You might expect there to be some central hub of information about “what’s coming next” to Rust—but it turns out this doesn’t exist1 for a pretty reasonable reason: there are over 700 experimental feature flags and dozens of current and future project goals. Concisely and accurately documenting the most important features is a long and arduous process. The time commitment is often not worth it because it can quickly become outdated.
Once in a blue moon, a technical project leader will do exactly that. The exemplar of this is Nikita Popov’s excellent This year in LLVM series; you can tell that a great deal of effort was put into making each article comprehensive. I was recently inspired to do something similar for Rust: aggregate which unknown, niche, or new upcoming features in Rust excite me the most.
For the sake of culling the list, my selection of features follows three filtering criteria:
-
The feature must personally excite me.
I realize this makes the list inherently biased. I tried my best to take into account GitHub tracking issue reactions as well as opinions from my close friends.
-
The feature must have an accepted RFC, MCP, ACP, UCP, or the equivalent.
While there are many popular features without an accepted RFC, I maintain a strict policy against including them. Having some form of official endorsement for the specification of this feature reduces the likelihood for its design to change. If you are interested in a more general list of “wanted features in Rust”, check out Rust-for-Linux’s tracking issue.
-
The feature cannot be something you would already expect to compile, at my own discretion.

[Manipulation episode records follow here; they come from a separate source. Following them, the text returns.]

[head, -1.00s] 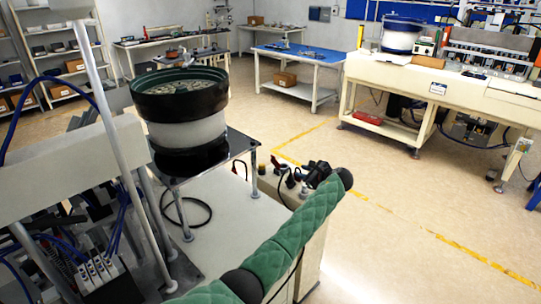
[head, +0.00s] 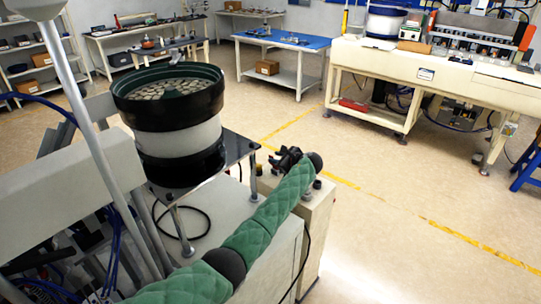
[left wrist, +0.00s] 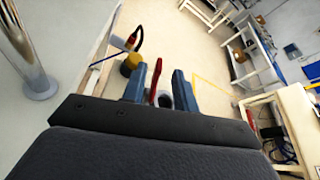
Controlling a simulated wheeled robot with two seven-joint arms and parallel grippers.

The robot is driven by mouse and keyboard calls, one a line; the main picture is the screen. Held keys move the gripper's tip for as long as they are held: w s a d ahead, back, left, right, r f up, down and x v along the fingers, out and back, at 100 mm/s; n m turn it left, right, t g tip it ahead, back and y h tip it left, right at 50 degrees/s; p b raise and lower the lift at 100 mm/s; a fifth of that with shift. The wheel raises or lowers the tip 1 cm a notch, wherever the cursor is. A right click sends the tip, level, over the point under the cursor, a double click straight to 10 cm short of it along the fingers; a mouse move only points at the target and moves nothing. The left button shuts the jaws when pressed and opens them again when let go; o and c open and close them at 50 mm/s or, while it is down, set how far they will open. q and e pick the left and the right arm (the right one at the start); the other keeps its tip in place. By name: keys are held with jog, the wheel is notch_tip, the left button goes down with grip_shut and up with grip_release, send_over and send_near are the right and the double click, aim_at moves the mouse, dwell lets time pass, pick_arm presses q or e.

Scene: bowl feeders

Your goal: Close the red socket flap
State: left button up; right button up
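The red flap (left wrist: 156,82) shows in the left wrist view as a thin upright red piece. A pale round part, perhaps its socket (left wrist: 166,101), shows just behind it. My left gripper (left wrist: 158,85) has its two blue fingers apart, one on each side of the flap, with a gap to the right finger. I cannot tell if the left finger touches it. In the head view my left gripper (head: 287,160) is over the top of a pale cabinet (head: 318,215); the flap is hidden there. My right gripper is not in view.
A yellow and black knob (left wrist: 132,64) and a red part with a cable (left wrist: 132,40) stand close by on the left. A bowl feeder (head: 170,115) stands left of my arm, and a metal post (left wrist: 38,75) shows beside the gripper. Open floor lies to the right.

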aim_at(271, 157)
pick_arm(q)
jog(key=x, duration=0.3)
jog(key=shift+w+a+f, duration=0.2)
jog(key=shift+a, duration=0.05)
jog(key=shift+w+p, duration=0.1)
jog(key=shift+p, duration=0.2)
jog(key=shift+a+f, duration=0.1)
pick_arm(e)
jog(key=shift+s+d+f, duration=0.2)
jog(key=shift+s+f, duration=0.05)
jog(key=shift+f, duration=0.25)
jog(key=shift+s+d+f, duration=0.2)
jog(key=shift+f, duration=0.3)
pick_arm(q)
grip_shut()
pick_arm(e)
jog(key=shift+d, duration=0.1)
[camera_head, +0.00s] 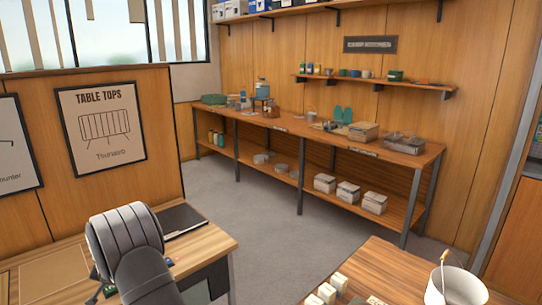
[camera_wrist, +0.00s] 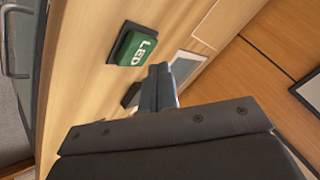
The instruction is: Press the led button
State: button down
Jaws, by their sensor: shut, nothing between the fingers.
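The LED button is a green block with white "LED" lettering on a dark base (camera_wrist: 136,46). It lies on the light wood desk top in the upper middle of the wrist view. My gripper (camera_wrist: 160,70) is shut and empty, its fingertips below and to the right of the button in that view. A gap shows between the fingertips and the button in the picture; the height over the desk is hard to tell. In the head view my arm covers much of the desk (camera_head: 210,243), and I cannot clearly make out the button there.
A dark object (camera_wrist: 130,95) sits partly behind my fingers, and a pale framed panel (camera_wrist: 187,65) lies to their right. In the head view a black clipboard-like item (camera_head: 182,221) lies beside my arm. A wood partition (camera_head: 150,95) stands behind the desk.

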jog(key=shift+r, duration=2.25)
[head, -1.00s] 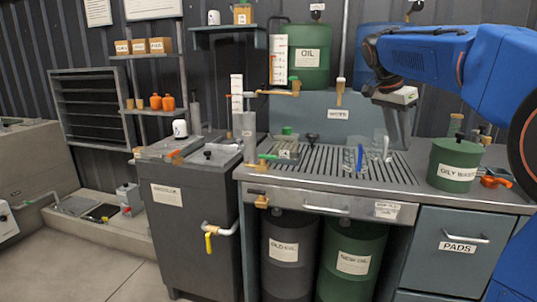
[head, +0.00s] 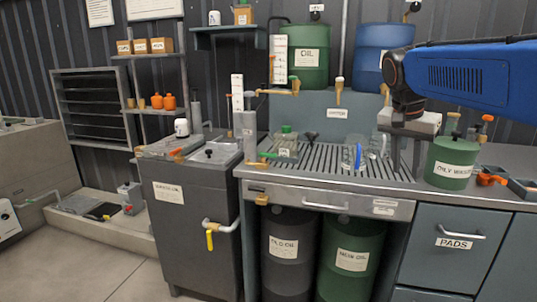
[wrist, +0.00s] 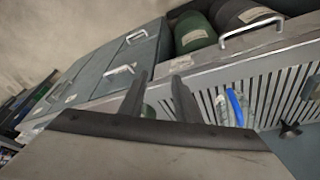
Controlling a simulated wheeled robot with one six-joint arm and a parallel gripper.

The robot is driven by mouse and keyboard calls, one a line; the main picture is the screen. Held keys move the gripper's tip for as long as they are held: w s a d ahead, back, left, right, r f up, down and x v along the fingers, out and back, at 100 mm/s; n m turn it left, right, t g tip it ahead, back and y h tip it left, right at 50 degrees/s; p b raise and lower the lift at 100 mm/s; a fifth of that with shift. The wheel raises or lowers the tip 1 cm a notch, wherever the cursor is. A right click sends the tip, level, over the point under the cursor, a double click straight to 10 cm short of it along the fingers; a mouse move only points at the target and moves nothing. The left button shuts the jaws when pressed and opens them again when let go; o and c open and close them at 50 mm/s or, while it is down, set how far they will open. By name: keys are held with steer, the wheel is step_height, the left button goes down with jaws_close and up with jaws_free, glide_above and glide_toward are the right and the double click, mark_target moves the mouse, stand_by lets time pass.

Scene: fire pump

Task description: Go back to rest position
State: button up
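My gripper (head: 405,168) hangs down over the right part of the slatted drain top (head: 330,160), left of the green oily waste can (head: 452,165). In the wrist view my gripper (wrist: 160,80) has its two dark fingers apart, with nothing held between them. A clear vessel with a blue part (head: 355,158) stands on the slats to the left of the fingers. The blue part also shows in the wrist view (wrist: 235,108), right of the fingers. My blue arm reaches in from the right.
A green-capped container (head: 286,143) stands at the slats' left. Green (head: 308,58) and blue (head: 380,55) barrels stand behind. Floor at left is clear.

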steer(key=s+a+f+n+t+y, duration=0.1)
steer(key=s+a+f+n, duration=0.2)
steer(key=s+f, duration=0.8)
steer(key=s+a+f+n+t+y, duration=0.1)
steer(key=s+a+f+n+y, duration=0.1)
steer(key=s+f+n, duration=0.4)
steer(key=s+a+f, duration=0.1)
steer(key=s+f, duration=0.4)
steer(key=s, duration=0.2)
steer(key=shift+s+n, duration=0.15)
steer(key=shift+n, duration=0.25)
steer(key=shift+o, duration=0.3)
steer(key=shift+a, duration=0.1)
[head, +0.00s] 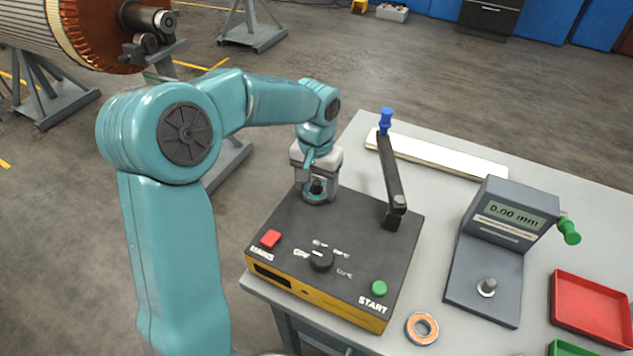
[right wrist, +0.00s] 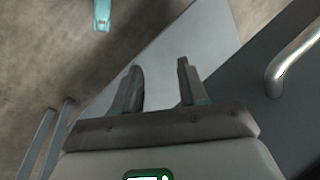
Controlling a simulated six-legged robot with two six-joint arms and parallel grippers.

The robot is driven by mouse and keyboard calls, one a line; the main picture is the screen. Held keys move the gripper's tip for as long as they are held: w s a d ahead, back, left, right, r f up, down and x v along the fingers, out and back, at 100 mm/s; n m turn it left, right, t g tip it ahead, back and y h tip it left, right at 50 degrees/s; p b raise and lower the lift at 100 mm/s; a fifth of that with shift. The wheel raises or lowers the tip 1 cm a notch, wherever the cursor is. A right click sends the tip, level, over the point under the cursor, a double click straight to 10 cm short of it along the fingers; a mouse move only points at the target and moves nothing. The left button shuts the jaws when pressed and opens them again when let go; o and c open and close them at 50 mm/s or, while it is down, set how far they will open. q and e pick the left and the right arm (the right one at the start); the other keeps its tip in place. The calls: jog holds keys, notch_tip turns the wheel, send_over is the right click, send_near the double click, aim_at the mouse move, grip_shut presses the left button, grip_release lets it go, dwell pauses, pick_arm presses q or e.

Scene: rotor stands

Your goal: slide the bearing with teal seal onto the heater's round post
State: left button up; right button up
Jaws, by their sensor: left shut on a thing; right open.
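The heater (head: 300,222) is a box with a dark top and yellow front at the bench's left corner. My left gripper (head: 316,186) points down over the heater's back left part and is shut on the bearing with teal seal (head: 315,199). The bearing is low, close to the heater's top. The round post is mostly hidden by the gripper and bearing; I cannot tell whether the ring is around it. My right gripper (right wrist: 160,88) is open and empty in the right wrist view, away from the heater.
The heater's hinged arm (head: 391,175) with a blue knob stands raised right of the gripper. An orange-sealed bearing (head: 422,328) lies by the heater's front right corner. A grey gauge (head: 503,215), a red tray (head: 592,308) and a pale strip (head: 440,155) are also on the bench.

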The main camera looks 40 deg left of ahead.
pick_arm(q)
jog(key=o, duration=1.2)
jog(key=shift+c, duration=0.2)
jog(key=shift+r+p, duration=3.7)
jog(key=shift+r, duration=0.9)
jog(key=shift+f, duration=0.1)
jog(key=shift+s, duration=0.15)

In other words, this feature cannot be an obvious improvement of another feature, possibly originally restricted due to implementation difficulty. This includes the entire const generics project, const traits and expression attributes. The intent is to keep the discussion of ideas fresh and interesting.
A few notes about the format for the rest of this article. Every feature is listed alphabetically as a hidden dropdown under one of “Language Features”, “Standard Library Additions”, “Language Redesigns”, “Optimizations”, and “Tooling”. Within each dropdown, the description of the feature follows roughly the same format. First, I briefly summarize the feature and its motivation. Next, I provide an example of the most representative real-world usage of this feature. Finally, I list relevant references.
For full transparency, I shamelessly reuse wording and code examples from official documentation. The Rust language designers have spent significantly more time thinking about how to motivate these features than I; my contribution has been to edit and condense these explanations to keep them somewhat minimal. Of course, as previously mentioned, I make sure to cite my sources.
Language Features
Arbitrary self types
Methods can only be received by value, by reference, or by one of a few blessed smart pointer types from core, alloc and std (Arc<Self>, Box<Self>, Pin<P>, and Rc<Self>). The logical next step is to support custom smart pointers, such as CustomPtr<Self>. This would help with a few things:
- Automatic code generation tools need to represent foreign language pointers or references somehow in Rust, and often, we want to call methods on such types. However, we can’t always represent these references with
&Tin methods because they can’t guarantee the aliasing and exclusivity semantics required of a Rust reference. - Sometimes the existence of a reference is, itself, semantically important — for example, reference counting, or if relayout of a UI should occur each time a mutable reference ceases to exist. In these cases it’s not OK to allow a regular Rust reference to exist, and yet sometimes we still want to be able to call methods on a reference-like thing.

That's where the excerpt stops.